Ugięłam się pod presją. Postanowiłam porozmawiać z byłym mężem, ale on zapowiedział, że nie odda mi dziecka, że będzie o nie walczył, a jeśli trzeba, wyciągnie wszystko, co na mnie znajdzie. Tak dokładnie powiedział, jakbym była jakimś przestępcą, dlatego, że nie poświęcałam dziecku tyle czasu, co on.
Walczymy w sądzie o opiekę nad Amelką już drugi rok. Córka cały czas mieszka ze mną, a ja mam już coraz mniej sił. Musiałam zmienić pracę, zarabiam dużo mniej niż wcześniej. Rodzina, która na początku podburzała mnie do walki, teraz jakby o mnie zapomniała. A mąż — tak jak obiecał — na każdej kolejnej rozprawie przywołuje argumenty, które mają mnie przedstawić jako wyrodną matkę. Powoli chyba sama zaczynam w to wierzyć. Próbuję chronić Amelkę przed całym tym bagnem. Nie wiem, czy mi się to uda. Nie wiem, jak to się skończy…

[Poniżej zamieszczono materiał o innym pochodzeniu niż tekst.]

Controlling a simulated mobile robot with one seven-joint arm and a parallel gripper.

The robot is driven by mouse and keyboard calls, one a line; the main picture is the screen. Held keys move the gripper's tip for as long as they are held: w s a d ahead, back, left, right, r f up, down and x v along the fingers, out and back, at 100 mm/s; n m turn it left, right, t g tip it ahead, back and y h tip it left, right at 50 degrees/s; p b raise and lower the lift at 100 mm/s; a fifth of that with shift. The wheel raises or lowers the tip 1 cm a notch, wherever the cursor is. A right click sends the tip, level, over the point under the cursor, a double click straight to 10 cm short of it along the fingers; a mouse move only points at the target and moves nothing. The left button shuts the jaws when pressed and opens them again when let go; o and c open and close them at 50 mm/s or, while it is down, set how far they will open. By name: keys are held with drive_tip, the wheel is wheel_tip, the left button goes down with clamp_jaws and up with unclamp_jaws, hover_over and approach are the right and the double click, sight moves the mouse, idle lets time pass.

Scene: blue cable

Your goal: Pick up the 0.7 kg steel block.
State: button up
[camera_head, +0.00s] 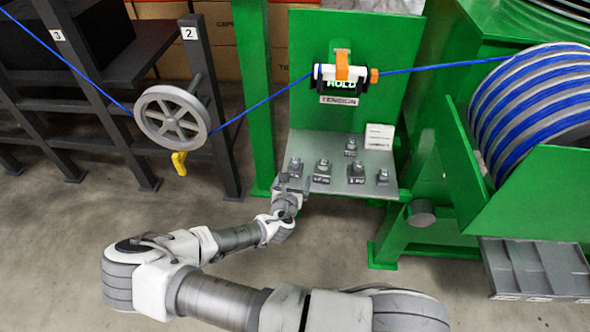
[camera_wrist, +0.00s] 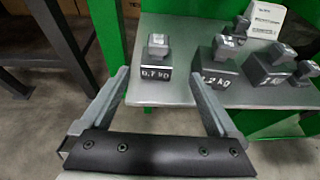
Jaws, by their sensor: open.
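The 0.7 kg steel block (camera_wrist: 157,46) is a small dark grey block with a narrower upper part. It stands upright near the front edge of the grey shelf (camera_wrist: 172,92), behind a black "0.7 kg" label (camera_wrist: 155,73). In the head view the block (camera_head: 295,165) is the leftmost of the group. My gripper (camera_wrist: 160,77) is open and empty. In the wrist view its fingers point at the shelf, with the block and label seen between and beyond the tips. In the head view my gripper (camera_head: 291,184) is at the shelf's front left corner.
Several other steel blocks stand to the right, including a 1.2 kg one (camera_wrist: 222,58). A white card (camera_head: 379,137) is at the back right of the shelf. A green post (camera_head: 256,90) rises at the left. A blue cable (camera_head: 440,66) runs above the shelf, past a handwheel (camera_head: 172,117).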

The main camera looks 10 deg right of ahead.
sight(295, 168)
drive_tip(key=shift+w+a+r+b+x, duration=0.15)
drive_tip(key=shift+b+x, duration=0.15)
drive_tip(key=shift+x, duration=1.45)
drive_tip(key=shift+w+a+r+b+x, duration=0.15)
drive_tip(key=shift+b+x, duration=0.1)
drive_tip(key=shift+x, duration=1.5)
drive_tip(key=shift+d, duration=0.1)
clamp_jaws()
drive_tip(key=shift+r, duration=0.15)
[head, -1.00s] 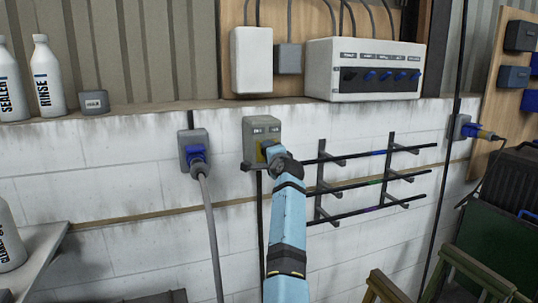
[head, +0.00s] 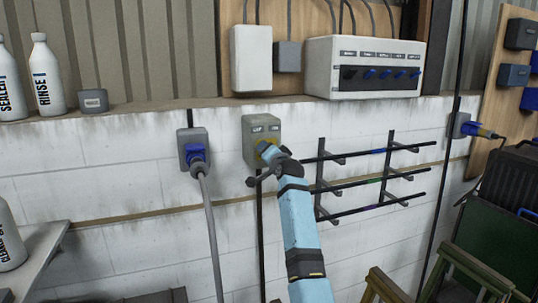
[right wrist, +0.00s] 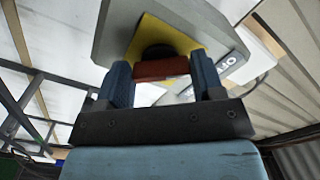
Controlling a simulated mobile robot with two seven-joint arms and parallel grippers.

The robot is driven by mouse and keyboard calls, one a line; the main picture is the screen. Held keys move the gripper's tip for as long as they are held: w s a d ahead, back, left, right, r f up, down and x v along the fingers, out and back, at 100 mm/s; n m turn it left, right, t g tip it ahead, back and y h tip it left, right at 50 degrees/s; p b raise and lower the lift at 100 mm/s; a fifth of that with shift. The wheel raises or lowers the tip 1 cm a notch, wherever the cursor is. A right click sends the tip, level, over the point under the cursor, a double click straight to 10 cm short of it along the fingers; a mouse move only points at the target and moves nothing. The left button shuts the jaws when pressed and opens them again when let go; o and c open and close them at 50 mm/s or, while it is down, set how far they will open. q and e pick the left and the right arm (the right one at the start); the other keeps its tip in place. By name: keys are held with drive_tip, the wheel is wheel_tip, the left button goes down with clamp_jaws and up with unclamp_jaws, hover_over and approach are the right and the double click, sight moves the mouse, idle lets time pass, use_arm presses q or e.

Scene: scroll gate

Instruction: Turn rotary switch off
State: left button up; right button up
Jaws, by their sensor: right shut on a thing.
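The rotary switch is a grey box (head: 262,127) on the white block wall, with a yellow plate and small labels at its top. In the right wrist view the box (right wrist: 115,28) shows close up, with a yellow plate (right wrist: 172,32), a red knob (right wrist: 160,69) and a partly readable label starting "OF". My right gripper (head: 265,154) is at the switch front. Its two blue fingers (right wrist: 163,76) are shut on the red knob, one on each side. In the head view the gripper hides the knob. My left gripper is not in view.
A blue socket with a plug and grey cable (head: 196,152) is just left of the switch. A black rod rack (head: 365,172) is close on the right. A ledge (head: 150,106) with bottles and a white switch panel (head: 365,52) are above.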

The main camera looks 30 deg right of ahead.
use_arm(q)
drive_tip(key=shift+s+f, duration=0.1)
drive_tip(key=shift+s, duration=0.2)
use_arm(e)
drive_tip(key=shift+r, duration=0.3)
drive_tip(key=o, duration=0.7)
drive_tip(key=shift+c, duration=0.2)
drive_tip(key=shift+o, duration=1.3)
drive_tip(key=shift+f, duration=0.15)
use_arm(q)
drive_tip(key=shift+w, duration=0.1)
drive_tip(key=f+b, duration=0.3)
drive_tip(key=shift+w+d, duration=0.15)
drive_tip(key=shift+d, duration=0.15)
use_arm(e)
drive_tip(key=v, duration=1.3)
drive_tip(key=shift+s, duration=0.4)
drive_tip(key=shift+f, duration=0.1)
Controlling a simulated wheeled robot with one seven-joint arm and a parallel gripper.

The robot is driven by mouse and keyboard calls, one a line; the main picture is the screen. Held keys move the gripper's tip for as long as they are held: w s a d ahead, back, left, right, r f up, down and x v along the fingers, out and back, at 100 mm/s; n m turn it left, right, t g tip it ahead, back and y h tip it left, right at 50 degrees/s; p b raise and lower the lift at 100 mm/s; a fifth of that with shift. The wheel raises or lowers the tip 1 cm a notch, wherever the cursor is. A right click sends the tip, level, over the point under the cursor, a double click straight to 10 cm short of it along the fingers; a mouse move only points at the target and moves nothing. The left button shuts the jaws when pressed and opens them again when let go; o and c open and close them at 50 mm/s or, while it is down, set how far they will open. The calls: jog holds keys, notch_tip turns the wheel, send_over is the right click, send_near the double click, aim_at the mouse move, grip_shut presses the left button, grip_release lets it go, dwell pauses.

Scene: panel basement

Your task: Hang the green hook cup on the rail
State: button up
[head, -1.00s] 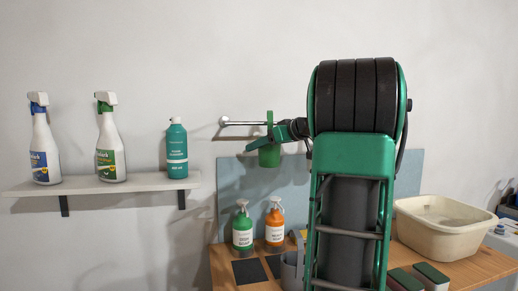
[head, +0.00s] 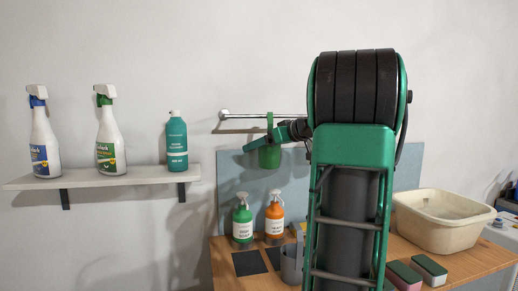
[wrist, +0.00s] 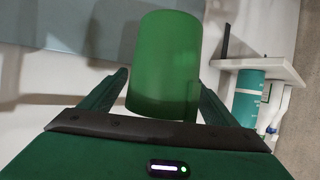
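The green hook cup (head: 269,158) is at the wall right of the shelf. Its hook strip (head: 270,122) rises to the rail (head: 246,115), and its top is about level with the bar. I cannot tell whether the hook bears on the rail. The rail runs sideways from a round end cap; my arm hides its right part. My gripper (head: 251,145) is at the cup's side. In the wrist view the cup (wrist: 166,62) stands between the two fingers of my gripper (wrist: 164,78), whose tips appear to touch both its sides. The hook is out of sight there.
A shelf (head: 110,179) at left holds two spray bottles (head: 43,140) (head: 108,140) and a teal bottle (head: 177,143).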

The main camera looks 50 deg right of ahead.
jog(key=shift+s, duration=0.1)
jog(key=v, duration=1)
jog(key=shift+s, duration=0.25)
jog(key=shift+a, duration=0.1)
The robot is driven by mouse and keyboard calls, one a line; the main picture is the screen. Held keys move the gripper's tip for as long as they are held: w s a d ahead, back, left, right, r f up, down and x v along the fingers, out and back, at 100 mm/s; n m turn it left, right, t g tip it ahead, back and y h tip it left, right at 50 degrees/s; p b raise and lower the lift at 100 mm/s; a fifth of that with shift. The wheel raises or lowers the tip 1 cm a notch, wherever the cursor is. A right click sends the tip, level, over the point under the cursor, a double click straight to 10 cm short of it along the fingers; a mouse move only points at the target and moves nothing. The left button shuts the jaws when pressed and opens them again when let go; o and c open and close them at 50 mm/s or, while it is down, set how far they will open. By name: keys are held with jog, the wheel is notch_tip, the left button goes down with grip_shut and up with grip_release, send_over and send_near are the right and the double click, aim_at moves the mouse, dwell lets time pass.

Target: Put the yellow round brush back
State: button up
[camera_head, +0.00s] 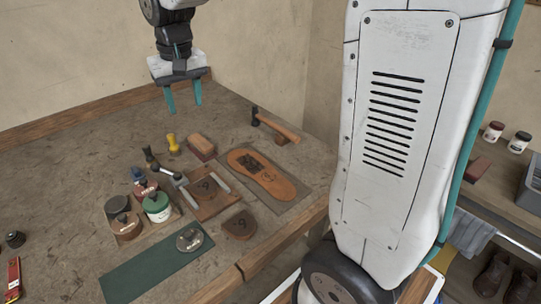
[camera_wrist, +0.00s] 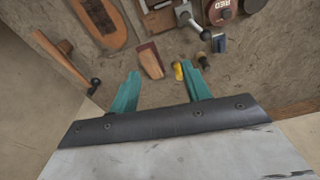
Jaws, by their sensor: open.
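The yellow round brush (camera_head: 173,144) stands on the workbench, behind the dark-handled brush (camera_head: 150,158) and left of the brown block brush (camera_head: 201,146). In the wrist view the yellow brush (camera_wrist: 178,71) is small and lies just left of the right teal finger, partly covered by it. My gripper (camera_head: 185,107) is open and empty, raised above the bench toward the back wall, with its fingers pointing down. In the wrist view my gripper (camera_wrist: 160,72) shows both fingers apart, with nothing between them in its grasp.
A clamp board (camera_head: 205,207), leather sole (camera_head: 270,180) and hammer (camera_head: 278,128) lie to the right. The bench's back left is clear.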

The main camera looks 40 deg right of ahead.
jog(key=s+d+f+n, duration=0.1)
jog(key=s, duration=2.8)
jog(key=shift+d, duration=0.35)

Agnieszka (34 lata, przedsiębiorca z Sulejówka):
— Jeszcze przed rozwodem oboje z mężem po prostu zapytaliśmy nasze dzieci, z kim chcą mieszkać. Zadecydowały, że z Adamem. Musiałam uszanować ich wybór. Róża ma 8 lat, Januszek — 5.Zapowiedziałam dzieciakom, że jeśli chcą, zawsze mogą do mnie wrócić. W każdej chwili mogą przyjść do mojego domu. Ich pokoje cały czas na nich czekają. Jak na razie maluchy nie zamierzają wracać. Widujemy się dosyć często. Praktycznie w każdy weekend są u mnie. Tydzień spędzają u ojca. Nie uważam, że to była zła decyzja. Dzieciaki miały prawo same wybrać. Ja staram się widywać je tak często, jak tylko mogę. Na razie ten układ działa.
Oczywiście, że moja rodzina oponowała, ale to nie jest ich sprawa. Stwierdzenie, że jeśli dzieci nie zostają z matką, to znaczy, że coś z nią jest nie tak, trzeba włożyć między bajki. Mamy inne czasy. Ojcowie też mają prawo do opieki nad dzieckiem. A matka i tak pozostanie dla nich najważniejsza.
Dzięki temu, że dzieci są u niego w tygodniu, on ma możliwość stworzenia z nimi trwałych relacji. W przeciwnym wypadku, najprawdopodobniej zostałby odstawiony na bocznicę. Dzięki wyjściu które wybraliśmy, oboje jesteśmy blisko z naszymi dzieciakami.